Exercise instructions
In the entries below, find the line containing "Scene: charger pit" and the line containing "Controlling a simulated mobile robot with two". Copy those two lines and everything between them exactly, and only that.

Record set
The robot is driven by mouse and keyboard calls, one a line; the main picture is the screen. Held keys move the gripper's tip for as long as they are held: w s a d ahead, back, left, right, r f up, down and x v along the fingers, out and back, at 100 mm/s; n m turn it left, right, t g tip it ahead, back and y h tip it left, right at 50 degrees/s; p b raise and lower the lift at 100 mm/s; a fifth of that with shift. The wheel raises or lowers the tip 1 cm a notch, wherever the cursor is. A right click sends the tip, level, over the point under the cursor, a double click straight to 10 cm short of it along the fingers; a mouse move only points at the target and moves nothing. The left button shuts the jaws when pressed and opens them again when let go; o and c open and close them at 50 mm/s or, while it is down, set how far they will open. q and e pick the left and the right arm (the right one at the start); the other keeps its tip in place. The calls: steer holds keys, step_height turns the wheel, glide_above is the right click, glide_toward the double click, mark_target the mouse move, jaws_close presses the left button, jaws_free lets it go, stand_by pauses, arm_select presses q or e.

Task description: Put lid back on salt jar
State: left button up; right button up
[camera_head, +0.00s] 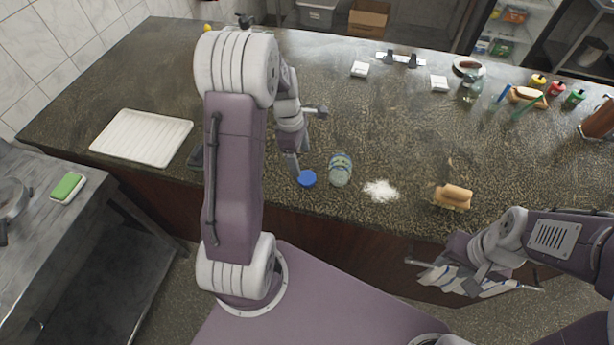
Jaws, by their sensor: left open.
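The blue lid (306,178) lies on the dark counter near its front edge. The salt jar (340,169), clear with a label, is just right of the lid, apart from it. I cannot tell surely whether it stands or lies. A patch of spilled white salt (380,190) is to its right. My left gripper (308,139) is open and empty, above and behind the lid; its lower finger reaches down close to the lid, and contact is unclear. My right gripper (476,275) has its fingers spread apart in front of the counter, by a striped cloth (490,287).
A bread-like item (453,197) lies right of the salt. A white tray (142,138) is at the left. Small white containers (360,69), bottles (555,88) and a plate (469,66) stand farther back. The middle of the counter is clear.

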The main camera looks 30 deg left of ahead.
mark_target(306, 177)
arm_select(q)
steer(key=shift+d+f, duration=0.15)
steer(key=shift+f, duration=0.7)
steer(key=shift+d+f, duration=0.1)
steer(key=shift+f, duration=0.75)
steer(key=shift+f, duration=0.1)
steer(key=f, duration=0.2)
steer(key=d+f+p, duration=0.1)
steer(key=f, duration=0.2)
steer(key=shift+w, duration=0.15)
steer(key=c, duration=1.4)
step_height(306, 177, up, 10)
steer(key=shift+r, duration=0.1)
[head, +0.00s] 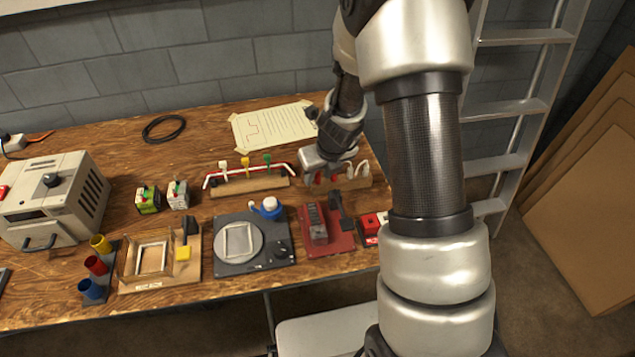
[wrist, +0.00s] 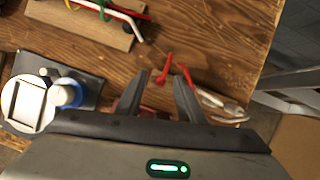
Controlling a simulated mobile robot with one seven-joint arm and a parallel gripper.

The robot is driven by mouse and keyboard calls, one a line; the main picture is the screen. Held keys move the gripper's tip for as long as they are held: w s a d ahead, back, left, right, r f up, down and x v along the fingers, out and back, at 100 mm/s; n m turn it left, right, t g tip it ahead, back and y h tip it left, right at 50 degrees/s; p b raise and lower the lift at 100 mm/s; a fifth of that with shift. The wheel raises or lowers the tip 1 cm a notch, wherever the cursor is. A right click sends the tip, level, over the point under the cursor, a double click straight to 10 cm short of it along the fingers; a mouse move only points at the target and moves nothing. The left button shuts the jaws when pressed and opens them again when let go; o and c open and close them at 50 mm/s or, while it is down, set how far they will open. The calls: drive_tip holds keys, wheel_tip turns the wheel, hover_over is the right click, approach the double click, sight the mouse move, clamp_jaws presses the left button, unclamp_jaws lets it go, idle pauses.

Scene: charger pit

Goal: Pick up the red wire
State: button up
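My gripper (wrist: 164,80) is open, its two dark fingers apart in the wrist view. A slender red piece (wrist: 163,70) shows between and just past the fingertips, and another red piece lies by the right finger. I cannot tell if either is the red wire or if a finger touches it. In the head view my gripper (head: 323,181) is low over the right part of the bench and hides much of what is under it. A long red strand with white ends (head: 219,174) runs along a wooden rack (head: 247,187) to its left.
A paper sheet (head: 272,125) lies behind. A ladder (head: 510,110) stands right of the bench.

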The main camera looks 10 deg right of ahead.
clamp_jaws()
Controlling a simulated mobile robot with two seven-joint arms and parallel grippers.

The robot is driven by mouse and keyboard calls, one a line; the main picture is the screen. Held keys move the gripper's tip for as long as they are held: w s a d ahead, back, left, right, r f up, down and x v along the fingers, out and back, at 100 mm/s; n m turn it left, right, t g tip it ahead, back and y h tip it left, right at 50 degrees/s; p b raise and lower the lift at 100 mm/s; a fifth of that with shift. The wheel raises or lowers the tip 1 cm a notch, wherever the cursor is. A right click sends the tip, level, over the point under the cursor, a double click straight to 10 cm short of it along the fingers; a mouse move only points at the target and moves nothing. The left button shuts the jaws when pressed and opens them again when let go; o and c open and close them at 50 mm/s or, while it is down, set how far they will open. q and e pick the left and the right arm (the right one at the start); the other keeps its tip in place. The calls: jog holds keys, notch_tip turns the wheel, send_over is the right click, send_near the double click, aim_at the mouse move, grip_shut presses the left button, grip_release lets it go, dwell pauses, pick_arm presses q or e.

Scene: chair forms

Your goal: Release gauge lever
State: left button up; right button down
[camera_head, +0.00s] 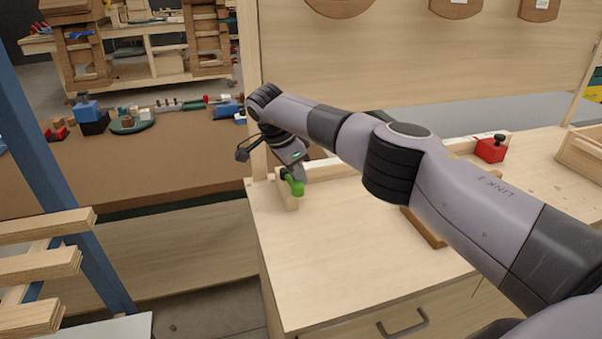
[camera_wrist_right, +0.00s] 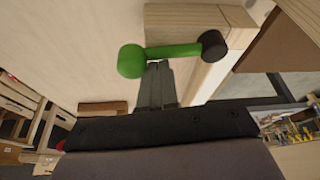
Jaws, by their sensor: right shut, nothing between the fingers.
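The gauge lever (camera_head: 294,187) is bright green and sits by a small wooden block (camera_head: 286,194) at the left end of the light wooden bench. In the right wrist view the lever (camera_wrist_right: 172,51) runs from a round green knob (camera_wrist_right: 131,61) to a black pivot (camera_wrist_right: 213,45) on the wooden block (camera_wrist_right: 190,22). My right gripper (camera_head: 297,178) is at the lever. In the wrist view its fingers (camera_wrist_right: 157,68) are closed together with nothing between them, tips close beside the lever. I cannot tell whether they touch it. My left gripper is not in view.
The bench top (camera_head: 310,260) is clear in front of the lever. A red block with a black knob (camera_head: 490,149) stands at the back right, near a wooden tray (camera_head: 582,152). A brown bench (camera_head: 150,165) with blue and green fixtures lies left. A blue post (camera_head: 60,180) stands nearer.

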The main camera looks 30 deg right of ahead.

Solution
Scene: charger pit

Goal: Pick up the red wire
State: button up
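My gripper (wrist: 164,80) is open, its two dark fingers apart in the wrist view. A slender red piece (wrist: 163,70) shows between and just past the fingertips, and another red piece lies by the right finger. I cannot tell if either is the red wire or if a finger touches it. In the head view my gripper (head: 323,181) is low over the right part of the bench and hides much of what is under it. A long red strand with white ends (head: 219,174) runs along a wooden rack (head: 247,187) to its left.
A paper sheet (head: 272,125) lies behind. A ladder (head: 510,110) stands right of the bench.

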The main camera looks 10 deg right of ahead.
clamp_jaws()
Controlling a simulated mobile robot with two seven-joint arms and parallel grippers.

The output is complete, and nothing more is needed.